==== Data for processing ====
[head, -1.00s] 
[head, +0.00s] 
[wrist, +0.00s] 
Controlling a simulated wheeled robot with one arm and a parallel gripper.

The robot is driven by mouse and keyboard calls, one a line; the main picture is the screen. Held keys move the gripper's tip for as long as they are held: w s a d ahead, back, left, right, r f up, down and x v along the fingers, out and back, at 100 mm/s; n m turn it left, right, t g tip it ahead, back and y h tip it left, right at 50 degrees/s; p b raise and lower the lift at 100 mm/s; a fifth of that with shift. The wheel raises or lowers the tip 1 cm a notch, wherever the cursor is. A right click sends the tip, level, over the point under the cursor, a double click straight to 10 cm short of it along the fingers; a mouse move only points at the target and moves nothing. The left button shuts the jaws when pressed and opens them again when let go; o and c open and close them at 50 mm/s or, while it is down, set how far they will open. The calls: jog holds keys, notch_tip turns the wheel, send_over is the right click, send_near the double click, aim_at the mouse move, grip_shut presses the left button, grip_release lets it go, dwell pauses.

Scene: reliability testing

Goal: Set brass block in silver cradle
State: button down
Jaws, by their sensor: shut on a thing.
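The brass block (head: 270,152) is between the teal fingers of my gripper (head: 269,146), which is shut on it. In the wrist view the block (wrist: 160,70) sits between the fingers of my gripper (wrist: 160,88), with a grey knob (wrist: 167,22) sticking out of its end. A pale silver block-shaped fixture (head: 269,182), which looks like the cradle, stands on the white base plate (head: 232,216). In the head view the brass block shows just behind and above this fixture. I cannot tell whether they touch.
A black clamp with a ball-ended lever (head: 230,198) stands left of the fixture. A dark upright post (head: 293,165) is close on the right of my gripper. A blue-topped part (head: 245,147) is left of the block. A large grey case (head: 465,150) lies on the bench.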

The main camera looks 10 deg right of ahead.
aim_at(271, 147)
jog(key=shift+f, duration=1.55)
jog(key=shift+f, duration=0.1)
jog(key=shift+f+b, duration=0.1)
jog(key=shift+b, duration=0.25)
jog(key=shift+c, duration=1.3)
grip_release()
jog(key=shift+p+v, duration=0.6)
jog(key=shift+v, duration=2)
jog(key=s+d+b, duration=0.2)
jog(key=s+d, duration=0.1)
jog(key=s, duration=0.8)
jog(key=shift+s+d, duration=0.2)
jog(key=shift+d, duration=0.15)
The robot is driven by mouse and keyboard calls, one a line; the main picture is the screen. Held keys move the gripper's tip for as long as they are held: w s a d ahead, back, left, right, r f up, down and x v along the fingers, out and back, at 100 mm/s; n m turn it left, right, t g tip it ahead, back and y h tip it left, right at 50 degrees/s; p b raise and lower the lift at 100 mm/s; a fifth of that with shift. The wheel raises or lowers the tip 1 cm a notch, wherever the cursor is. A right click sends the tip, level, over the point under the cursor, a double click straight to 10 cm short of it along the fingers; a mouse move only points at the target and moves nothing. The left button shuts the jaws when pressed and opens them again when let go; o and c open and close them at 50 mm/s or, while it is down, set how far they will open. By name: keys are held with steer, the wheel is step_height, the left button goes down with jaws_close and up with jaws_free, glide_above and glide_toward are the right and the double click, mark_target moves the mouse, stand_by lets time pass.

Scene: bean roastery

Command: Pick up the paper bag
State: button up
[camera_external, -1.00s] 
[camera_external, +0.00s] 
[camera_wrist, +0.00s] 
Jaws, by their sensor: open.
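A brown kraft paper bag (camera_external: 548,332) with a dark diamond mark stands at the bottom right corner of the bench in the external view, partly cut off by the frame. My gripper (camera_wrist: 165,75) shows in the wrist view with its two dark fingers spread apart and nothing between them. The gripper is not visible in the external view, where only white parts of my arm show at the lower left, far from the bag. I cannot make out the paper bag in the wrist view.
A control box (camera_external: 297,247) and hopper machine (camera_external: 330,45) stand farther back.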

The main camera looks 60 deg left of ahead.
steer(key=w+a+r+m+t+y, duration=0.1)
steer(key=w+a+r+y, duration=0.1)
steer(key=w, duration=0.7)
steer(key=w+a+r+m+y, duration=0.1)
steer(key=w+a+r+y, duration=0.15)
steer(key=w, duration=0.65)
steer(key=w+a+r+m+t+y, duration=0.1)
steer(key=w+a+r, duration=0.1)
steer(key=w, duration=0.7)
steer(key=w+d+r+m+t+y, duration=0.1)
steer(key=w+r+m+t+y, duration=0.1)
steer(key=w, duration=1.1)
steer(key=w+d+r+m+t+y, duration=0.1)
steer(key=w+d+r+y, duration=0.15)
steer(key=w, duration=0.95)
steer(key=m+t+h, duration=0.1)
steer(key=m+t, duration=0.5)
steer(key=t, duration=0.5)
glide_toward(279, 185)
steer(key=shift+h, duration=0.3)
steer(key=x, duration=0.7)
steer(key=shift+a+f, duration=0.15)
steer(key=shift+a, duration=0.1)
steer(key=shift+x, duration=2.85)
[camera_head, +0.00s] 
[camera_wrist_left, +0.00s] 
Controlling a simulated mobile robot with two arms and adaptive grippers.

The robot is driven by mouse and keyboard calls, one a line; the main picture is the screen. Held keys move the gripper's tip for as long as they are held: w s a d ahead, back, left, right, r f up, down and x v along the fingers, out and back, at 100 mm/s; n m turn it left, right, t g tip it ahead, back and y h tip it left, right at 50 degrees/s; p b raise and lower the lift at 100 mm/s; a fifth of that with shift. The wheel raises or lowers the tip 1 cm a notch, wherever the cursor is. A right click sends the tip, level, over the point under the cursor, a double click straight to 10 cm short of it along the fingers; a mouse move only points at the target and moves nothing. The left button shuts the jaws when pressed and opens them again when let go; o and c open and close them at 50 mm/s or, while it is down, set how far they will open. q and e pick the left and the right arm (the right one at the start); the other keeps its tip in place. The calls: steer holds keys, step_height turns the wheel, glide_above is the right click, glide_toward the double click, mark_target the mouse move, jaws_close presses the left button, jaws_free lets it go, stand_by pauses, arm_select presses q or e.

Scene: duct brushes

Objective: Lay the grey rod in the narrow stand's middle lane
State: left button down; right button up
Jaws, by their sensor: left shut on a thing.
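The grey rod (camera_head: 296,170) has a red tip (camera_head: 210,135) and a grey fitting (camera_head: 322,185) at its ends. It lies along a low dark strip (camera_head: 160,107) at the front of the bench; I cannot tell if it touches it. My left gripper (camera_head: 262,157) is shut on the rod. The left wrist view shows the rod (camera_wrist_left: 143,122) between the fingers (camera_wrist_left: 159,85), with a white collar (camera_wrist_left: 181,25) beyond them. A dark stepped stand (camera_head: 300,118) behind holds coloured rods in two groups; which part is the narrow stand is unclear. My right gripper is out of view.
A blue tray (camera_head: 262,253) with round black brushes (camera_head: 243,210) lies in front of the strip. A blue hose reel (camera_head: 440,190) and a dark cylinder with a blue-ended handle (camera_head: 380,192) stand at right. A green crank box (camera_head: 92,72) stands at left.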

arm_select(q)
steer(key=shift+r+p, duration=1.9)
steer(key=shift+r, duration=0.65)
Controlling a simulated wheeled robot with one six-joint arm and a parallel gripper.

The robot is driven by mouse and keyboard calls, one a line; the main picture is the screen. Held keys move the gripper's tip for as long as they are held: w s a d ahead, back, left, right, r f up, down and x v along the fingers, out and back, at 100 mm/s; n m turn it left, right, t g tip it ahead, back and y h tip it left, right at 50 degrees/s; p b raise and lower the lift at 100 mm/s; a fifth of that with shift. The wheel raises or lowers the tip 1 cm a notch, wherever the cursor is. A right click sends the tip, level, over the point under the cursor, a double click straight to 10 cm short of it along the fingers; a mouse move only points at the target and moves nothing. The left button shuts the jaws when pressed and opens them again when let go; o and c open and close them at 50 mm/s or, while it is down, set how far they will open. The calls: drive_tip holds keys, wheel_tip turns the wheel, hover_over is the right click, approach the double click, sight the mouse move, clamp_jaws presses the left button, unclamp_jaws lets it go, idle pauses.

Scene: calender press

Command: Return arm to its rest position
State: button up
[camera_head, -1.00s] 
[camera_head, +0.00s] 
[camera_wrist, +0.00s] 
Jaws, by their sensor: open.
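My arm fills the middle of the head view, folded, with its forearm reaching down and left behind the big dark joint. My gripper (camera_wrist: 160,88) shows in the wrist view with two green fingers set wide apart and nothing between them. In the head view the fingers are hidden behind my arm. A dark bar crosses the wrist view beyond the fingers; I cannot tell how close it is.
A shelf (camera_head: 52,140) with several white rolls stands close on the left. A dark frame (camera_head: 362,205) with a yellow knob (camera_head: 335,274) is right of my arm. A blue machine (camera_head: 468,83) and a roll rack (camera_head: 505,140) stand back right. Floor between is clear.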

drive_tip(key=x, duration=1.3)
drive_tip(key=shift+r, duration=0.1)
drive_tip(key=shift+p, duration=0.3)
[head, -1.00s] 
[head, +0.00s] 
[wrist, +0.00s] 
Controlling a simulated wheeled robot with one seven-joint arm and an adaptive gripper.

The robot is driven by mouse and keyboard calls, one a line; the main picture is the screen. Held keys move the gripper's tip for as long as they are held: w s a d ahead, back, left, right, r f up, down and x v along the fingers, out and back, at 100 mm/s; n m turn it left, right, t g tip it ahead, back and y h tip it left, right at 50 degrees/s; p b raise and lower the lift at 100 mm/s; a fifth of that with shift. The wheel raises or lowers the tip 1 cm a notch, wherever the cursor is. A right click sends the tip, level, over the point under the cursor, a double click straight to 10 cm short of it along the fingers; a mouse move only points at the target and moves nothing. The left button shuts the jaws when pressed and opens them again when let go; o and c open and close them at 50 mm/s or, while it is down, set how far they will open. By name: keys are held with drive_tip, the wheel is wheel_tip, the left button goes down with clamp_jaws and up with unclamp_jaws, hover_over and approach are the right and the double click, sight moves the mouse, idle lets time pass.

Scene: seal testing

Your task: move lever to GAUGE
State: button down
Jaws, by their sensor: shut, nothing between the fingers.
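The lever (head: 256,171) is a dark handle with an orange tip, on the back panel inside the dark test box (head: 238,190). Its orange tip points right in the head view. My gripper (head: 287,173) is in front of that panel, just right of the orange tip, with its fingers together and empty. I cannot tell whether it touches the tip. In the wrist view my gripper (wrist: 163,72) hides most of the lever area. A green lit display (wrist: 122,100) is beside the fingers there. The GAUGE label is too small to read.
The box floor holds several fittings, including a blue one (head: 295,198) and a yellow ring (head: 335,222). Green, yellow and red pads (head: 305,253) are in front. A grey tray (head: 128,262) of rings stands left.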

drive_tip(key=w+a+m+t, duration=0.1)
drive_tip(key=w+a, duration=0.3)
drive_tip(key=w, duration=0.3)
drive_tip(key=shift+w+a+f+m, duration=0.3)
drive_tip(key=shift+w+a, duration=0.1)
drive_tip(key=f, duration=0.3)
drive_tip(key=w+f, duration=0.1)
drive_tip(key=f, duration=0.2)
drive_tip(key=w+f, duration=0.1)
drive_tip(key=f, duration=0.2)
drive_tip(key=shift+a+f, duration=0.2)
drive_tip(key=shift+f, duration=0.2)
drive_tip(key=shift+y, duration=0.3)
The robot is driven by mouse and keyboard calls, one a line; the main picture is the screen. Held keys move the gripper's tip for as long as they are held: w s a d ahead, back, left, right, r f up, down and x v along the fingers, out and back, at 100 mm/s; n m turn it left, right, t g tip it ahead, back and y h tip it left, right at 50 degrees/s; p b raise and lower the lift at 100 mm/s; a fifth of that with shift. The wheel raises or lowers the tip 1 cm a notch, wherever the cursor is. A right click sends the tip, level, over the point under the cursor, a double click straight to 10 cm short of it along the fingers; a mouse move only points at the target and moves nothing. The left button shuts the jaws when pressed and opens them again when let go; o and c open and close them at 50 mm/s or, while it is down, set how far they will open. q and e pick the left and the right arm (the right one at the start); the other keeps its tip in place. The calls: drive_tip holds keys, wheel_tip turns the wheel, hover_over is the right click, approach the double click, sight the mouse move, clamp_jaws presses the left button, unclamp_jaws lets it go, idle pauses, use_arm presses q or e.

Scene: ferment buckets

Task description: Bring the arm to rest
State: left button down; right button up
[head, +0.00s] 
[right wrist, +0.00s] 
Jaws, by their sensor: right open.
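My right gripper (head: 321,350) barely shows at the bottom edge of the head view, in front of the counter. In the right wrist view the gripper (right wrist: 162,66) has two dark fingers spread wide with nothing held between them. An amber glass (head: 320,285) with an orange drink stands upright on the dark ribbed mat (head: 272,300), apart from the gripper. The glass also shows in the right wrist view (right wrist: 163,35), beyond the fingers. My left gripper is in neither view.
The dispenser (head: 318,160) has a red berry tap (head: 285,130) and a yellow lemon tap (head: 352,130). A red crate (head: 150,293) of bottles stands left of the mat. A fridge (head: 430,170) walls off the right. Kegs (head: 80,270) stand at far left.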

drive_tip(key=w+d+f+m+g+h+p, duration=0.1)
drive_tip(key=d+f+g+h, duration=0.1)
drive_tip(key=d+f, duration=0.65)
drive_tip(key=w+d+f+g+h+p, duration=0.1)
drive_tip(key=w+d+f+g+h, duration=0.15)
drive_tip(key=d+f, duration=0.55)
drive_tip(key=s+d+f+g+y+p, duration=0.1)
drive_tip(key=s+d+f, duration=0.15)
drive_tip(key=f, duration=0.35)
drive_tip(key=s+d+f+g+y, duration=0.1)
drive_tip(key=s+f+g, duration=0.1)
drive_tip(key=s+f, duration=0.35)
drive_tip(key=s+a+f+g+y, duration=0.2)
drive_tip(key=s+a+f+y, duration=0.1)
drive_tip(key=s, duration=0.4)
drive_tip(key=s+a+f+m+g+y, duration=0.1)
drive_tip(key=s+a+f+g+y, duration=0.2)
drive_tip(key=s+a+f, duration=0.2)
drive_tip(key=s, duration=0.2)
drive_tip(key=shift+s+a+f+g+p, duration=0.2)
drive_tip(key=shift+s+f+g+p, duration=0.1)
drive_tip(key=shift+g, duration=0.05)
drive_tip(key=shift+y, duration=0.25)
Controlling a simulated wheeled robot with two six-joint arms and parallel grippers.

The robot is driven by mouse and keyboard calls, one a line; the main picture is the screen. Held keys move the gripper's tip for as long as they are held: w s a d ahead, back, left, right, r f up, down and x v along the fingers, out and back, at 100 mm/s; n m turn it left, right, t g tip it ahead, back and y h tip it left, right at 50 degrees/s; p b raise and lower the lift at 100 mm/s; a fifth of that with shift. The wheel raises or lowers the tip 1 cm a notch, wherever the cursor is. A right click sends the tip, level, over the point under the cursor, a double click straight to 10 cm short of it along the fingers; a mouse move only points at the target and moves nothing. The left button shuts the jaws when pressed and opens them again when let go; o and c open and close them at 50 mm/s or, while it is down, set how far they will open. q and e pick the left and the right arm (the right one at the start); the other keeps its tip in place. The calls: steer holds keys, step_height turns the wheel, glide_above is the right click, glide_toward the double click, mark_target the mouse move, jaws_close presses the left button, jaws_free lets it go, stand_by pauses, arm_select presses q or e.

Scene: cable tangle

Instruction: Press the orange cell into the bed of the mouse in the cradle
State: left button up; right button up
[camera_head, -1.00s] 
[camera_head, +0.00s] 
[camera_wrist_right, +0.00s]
====
The exercise ▸
From the listing above, pick out each line where the word "Command" appears.

Completed exercise ▸
Command: Pick up the paper bag
Command: Return arm to its rest position

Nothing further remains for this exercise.